Red Patterson told the writers that Sanford was “a great acquisition. Last year, like somebody’s ex-wife,” Patterson said, “he shoulda sued the Browns for non-support. Whenever he pitched, all those Brownie fielders went to sleep.” But remember that two measures of pitching are essentially independent of position players. A pitcher should allow fewer than one hit an inning and should strike out more batters than he walks. Sanford allowed 250 hits in 227 innings; he struck out 79 batters but walked 91. His greatest merits, on the record, seemed to be that he was inclined to go to bed early and he didn’t drink much. If Stengel wondered about this curious acquisition, he kept his counsel.

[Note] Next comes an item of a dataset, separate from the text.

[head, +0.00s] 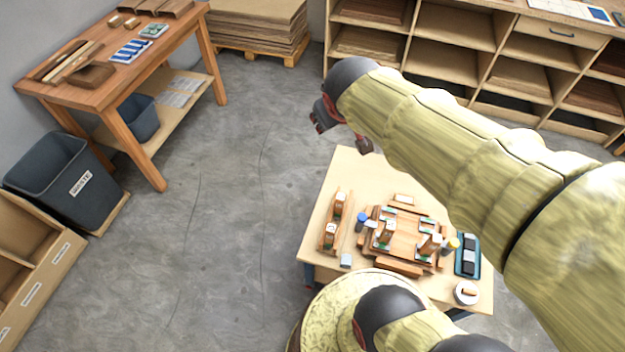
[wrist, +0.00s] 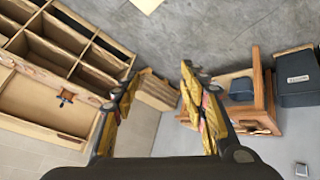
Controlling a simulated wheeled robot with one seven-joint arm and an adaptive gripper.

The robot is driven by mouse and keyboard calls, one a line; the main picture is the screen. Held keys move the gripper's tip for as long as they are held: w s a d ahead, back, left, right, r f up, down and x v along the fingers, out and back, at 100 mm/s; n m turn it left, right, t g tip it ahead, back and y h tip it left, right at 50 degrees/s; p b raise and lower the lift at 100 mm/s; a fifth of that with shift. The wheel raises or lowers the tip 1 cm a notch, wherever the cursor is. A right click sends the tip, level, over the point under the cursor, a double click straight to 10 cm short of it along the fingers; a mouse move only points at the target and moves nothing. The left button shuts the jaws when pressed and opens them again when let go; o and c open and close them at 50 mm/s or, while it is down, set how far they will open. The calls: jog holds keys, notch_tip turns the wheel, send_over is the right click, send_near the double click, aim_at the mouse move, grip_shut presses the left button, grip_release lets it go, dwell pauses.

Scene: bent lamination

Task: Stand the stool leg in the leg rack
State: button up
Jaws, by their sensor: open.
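My gripper (head: 341,133) is open and empty, high above the floor beyond the far left corner of the work table (head: 347,176). Its two spread fingers also show in the wrist view (wrist: 158,85), with nothing between them. A wooden assembly (head: 405,238) with several labelled blocks and clamps sits on the table. To its left stands a narrow wooden piece with labelled blocks (head: 331,231). I cannot tell for sure which wooden part is the stool leg or which is the leg rack. My arm hides the table's right side. The wrist view shows none of the table's parts clearly.
A blue-capped bottle (head: 361,222), a yellow-capped one (head: 450,245), a dark tray (head: 468,255) and a white round container (head: 466,292) crowd the table. A side bench (head: 120,85), waste bin (head: 68,180) and shelves (head: 455,28) surround open floor (head: 230,200).

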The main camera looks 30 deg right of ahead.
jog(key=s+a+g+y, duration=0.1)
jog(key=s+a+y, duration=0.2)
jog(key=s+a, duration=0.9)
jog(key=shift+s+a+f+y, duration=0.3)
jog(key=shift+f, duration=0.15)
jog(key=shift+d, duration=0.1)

Writers who pressed him in the lobby of the Blackstone Hotel gained neither jokes nor specifics. “There is very many good ballplayers on the New York Yankees,” he said. “More than I ever managed on one team before. I think we can win.”

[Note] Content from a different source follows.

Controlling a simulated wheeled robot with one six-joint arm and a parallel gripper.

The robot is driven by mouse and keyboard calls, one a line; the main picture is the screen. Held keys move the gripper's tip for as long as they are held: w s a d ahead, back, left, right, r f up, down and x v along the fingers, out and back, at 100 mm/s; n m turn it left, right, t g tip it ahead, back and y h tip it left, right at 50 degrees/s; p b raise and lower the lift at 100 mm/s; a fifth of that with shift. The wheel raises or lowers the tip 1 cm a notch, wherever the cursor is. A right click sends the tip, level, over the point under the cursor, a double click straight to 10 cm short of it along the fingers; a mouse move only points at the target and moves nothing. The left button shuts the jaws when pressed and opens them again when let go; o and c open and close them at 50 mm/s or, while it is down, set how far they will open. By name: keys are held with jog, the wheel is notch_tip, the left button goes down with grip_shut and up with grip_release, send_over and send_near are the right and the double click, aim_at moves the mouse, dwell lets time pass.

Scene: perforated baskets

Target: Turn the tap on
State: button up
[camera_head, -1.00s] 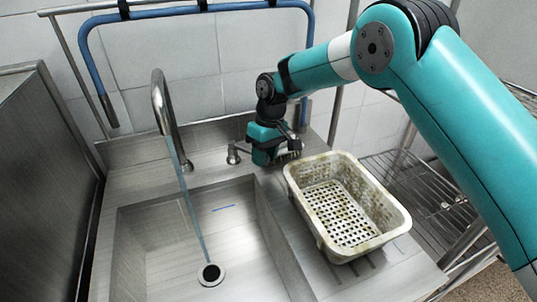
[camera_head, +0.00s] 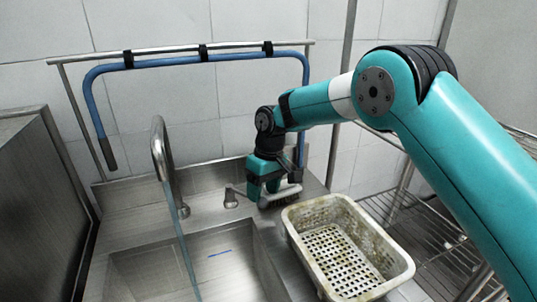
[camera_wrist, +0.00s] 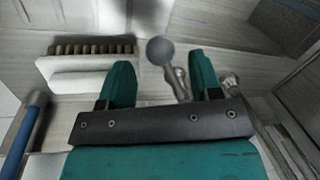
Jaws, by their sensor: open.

Few newspapermen agreed. When
The Sporting News
polled 206 baseball writers, the forecast for 1949 looked like this:
1. Boston Red Sox (119 votes)
2. Cleveland Indians (79)
3. Yankees (6)
Platooning — playing more than one man at a position — traces to John McGraw, who so mightily impressed Casey decades earlier. Generally, a right-handed batter has more trouble hitting the deliveries of a right-handed pitcher than he does hitting a left-hander’s stuff. (These assertions apply in exact reverse for left-handed batters.)
When a left-handed pitcher throws, the right-handed batter “sees the ball better.” Actually, he picks up the baseball in flight a fraction of a second sooner than he can when facing a right-hander. An unimpeded fastball goes from pitcher’s hand to catcher’s glove in two-fifths of a second. Every millisecond counts.